Another fun fact: there are three commonly used ways to define week numbers (see `man strftime`, %U, %V, %W; %V is the one used in at least the Nordics). In some years they coincide so you might not notice that you picked the wrong one until next January.
Yet another fun fact: with %V week numbers, the date 2024-12-30 (December 30, 2024) was 2025-W01-1 (the Monday of week 1, 2025). Thus strftime needs two different ways to specify the year: %G denotes the year that goes with %V week numbers, %Y denotes the year that people usually think of when they ask "what year is it". Unfortunately %G comes before %Y on the strftime man page, so people who scan the page quickly can easily pick %G when they really want %Y. I've seen a few bugs caused by this.
I have also seen the corresponding bug in SQL, using IYYY instead of YYYY. This boggles the mind, but apparently when some people read "ISO 8601 week-numbering year", they only see "ISO 8601 ... year", think "yes, that's the date standard we use" and don't care about the "week-numbering" word in the middle.
I've done a bunch of thinking around how to organize things in dates, etc, and often wondered if I should be using week numbers. Never thought to look up if it's a common practice in any countries.
Not so fun fact: Corporate Germany also uses week numbers and some paper pushers and some project managers have adapted, most nerds (incl. me) will never come to terms with it and have to look it up once a month. Also what do you mean by "all calendars" - the last paper one I owned I bought at an art fair in 2018ish ;)
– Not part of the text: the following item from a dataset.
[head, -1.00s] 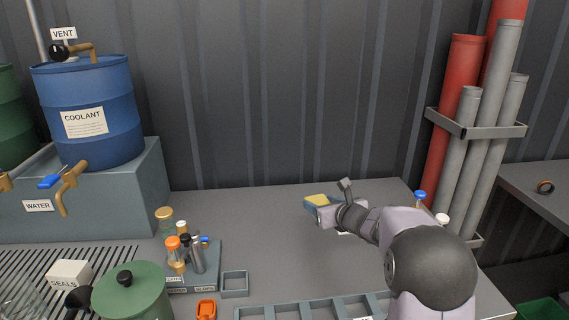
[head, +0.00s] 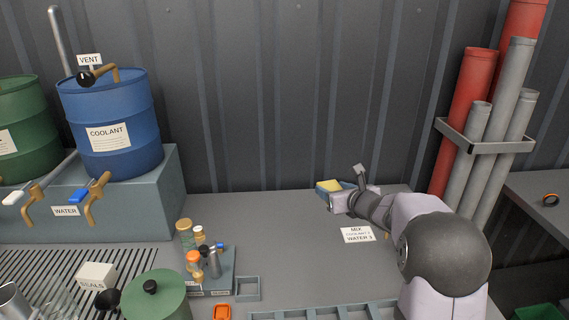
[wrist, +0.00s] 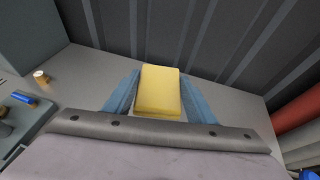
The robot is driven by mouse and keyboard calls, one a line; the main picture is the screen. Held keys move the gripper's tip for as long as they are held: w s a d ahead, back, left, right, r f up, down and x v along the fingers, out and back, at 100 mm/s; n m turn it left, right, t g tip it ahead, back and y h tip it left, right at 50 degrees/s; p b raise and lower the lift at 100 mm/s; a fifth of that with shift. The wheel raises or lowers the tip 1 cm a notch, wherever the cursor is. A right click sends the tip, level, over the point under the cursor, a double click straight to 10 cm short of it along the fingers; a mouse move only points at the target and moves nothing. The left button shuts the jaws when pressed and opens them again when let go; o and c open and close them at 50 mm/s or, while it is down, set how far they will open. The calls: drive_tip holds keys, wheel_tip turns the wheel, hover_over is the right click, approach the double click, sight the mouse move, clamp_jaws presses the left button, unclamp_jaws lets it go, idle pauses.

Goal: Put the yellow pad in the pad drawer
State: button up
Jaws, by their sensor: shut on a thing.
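My gripper (head: 338,190) is shut on the yellow pad (head: 329,185), which shows at its tip in the head view, over the back of the bench near the wall. In the wrist view the yellow pad (wrist: 160,92) sits between the two blue fingers of my gripper (wrist: 158,105), with its broad face toward the camera. I cannot make out a pad drawer in either view.
A blue coolant drum (head: 110,125) and its taps stand at the left. A bottle rack (head: 222,272), a green pot (head: 155,297) and a sectioned tray (head: 325,313) lie toward the front. Pipes (head: 490,130) stand at the right. The middle bench is mostly clear.

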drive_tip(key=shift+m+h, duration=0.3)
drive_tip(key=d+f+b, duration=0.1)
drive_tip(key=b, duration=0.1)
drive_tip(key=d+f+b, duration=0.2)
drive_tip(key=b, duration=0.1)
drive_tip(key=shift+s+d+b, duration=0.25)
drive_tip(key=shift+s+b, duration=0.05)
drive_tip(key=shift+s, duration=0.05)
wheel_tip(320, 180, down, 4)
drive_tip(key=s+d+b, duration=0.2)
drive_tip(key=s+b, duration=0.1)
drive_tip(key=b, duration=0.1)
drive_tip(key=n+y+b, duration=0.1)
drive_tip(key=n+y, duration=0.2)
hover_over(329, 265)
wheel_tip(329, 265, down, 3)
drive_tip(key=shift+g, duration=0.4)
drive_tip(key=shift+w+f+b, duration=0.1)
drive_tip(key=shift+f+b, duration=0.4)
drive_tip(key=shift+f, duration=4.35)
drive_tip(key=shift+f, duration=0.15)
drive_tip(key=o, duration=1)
If you work at a 'real' paper pusher office they have a three month calendars with week numbers hanging at every office wall, gifted from the wholesale and office center!
(You can activate week numbers in Office Outlook as well. Or go to ukenummer.no for simple display)
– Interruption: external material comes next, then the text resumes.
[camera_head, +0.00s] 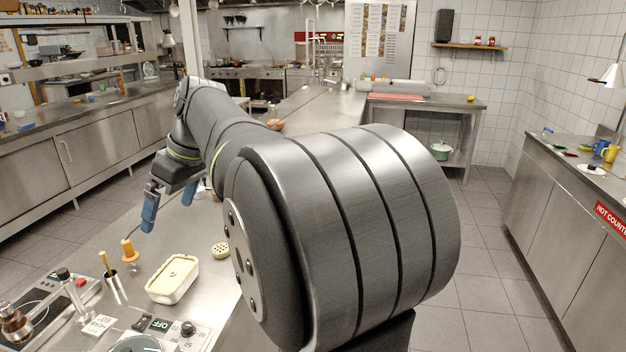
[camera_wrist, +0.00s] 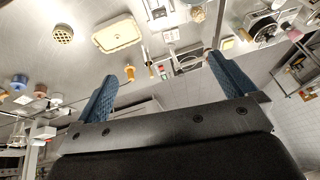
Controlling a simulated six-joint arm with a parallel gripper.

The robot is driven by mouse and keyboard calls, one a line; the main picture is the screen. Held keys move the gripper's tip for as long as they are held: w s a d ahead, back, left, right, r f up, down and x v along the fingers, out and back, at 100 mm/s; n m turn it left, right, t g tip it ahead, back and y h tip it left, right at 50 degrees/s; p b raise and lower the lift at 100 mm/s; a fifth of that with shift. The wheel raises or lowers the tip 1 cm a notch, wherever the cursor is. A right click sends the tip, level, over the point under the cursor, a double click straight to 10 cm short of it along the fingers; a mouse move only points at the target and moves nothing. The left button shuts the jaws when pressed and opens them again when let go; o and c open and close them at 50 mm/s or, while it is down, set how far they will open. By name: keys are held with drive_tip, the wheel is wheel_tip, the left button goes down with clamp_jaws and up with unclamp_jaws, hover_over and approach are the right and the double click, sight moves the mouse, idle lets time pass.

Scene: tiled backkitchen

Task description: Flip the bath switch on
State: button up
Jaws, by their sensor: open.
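A metal control box (camera_head: 195,340) at the bottom of the head view bears a black-and-green OFF label (camera_head: 160,325), a small dark switch (camera_head: 143,322) and a dark knob (camera_head: 188,328). This looks like the bath's panel, partly cut off by the frame edge. The switch's position is too small to read. A similar panel (camera_wrist: 158,12) shows at the top edge of the wrist view. My gripper (camera_head: 169,207) is open and empty, above the counter and well beyond the panel. Its blue fingers are spread in the wrist view (camera_wrist: 160,67), touching nothing.
A cream rectangular dish (camera_head: 173,278), a round perforated piece (camera_head: 220,250), an orange stopper-like piece (camera_head: 130,250) and a metal cup with a handle (camera_head: 113,285) stand near the panel. A hot plate (camera_head: 40,300) is at left. My arm hides much of the counter's right side.

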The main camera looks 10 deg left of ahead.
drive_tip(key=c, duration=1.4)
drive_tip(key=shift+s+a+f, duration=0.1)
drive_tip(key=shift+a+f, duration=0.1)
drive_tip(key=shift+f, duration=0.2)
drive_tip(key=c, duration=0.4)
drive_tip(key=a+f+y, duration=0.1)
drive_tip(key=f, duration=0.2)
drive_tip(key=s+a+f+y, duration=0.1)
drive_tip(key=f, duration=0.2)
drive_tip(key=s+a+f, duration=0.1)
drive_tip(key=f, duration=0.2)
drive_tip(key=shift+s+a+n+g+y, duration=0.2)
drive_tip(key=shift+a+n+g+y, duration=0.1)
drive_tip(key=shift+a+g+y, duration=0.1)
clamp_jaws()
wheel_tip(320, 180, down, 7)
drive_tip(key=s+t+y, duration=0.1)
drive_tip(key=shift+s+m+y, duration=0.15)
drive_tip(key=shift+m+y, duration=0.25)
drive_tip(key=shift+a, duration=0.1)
I know you can get to them - but people just don't have them at hand most of the time, in most places :) (My Android phone doesn't display them by default but I've not looked around)
> The first ~1000 are spent in the the very limited tutorial area.
I think it's kinda strange that you're saying up to age 19 is "the very limited tutorial area", as if it doesn't count. Up to age 3 or 4, before you have stable memory, perhaps I could understand, but I'm well, well into middle age and I think of some of the time between say 10-19 as the most vivid in terms of my memories, friends, direction of my life, etc.
I scarcely recognize the person I was at 19 as the same person as me.
I have almost no recollection of school except for maybe a couple of dozen moments and a handful - no more than 4 or so - acquaintances. They were friends at the time, but we went to different colleges in different towns, we're not close now.
I remember books I read, but they're detached from a timeline. I remember programming - that was the most formative thing I learned, and it was outside school - but I have very little recollection of actual time spent, just that I did a huge amount of learning.
Have you heard of Severely Deficient Autobiographical Memory disorder? For me it's memory as it relates to myself that barely functions, I can remember facts just fine.
That's weird to me. I'm in my mid thirties and I feel the bulk of my memories are in the 13-23 range and everything's been a quick blur since then.
In fact when I started a dream diary for a personal experiment, I'm in highschool in most of them - literally, as the dreams take place in the building.
I find this really interesting. I left school 20 years ago, I've lived a wildly varied life and been all around the world on adventures outside of general tourism, with highs and lows tied to locations I am beyond familiar with, yet far too many of my dreams are in that damn school.
I am slightly older and I don't really remember very much from around when I started work after graduating. It's kind of sad that works consume a lot of my time but I have no memory to show for it.
I went through the lucid dreaming rabbit hole when I was 17, I recently found the diary from back then and was curious to see how different the dreams are now.
I agree with the other poster. You are definitely on the extreme side here. Good for you, really, I would love to have your superpower, but you are not the norm.
Sure, I may be toward the other end of the extreme. It's certainly not eidetic memory, I just have tons of memories from all years of my life >=4. But I do think "basically no memories before 20" is close to the other extreme.
No, what you said sounds extremely extreme. Remembering a lot of stuff since ~4? For me, that feels inconceivable!
Myself, I remember maybe one or two things per year from 4+ onwards if I focus; flashes of images. This gradually ramps up after ~12yo, and I can actually say I remember some events from around 16+ well enough to describe them and place in rich context. Properly detailed memory? That starts for me somewhere after 20. I'm 36.
> I think of some of the time between say 10-19 as the most vivid in terms of my memories, friends, direction of my life, etc.
Me too. I think 12-14 is the most vivid for me... I used to enjoy stuff a lot more fully and completely than I seem to be able to nowadays. I miss that.
That makes sense. Just young enough to be able to fully emerse yourself in activities, while not quite old enough to have real worries. Of course I'm saying that from a position of privilege, but that was a sweet spot for me as well.
Oliver Burkeman wrote a book about this, named "Four Thousand Weeks: Time Management for Mortals". The main point (at least as I remember it) is that there are way more books to read, links to click, and things to do than you can fit in your lifetime, so it's a delusion that you could ever get to the end of your to-do list.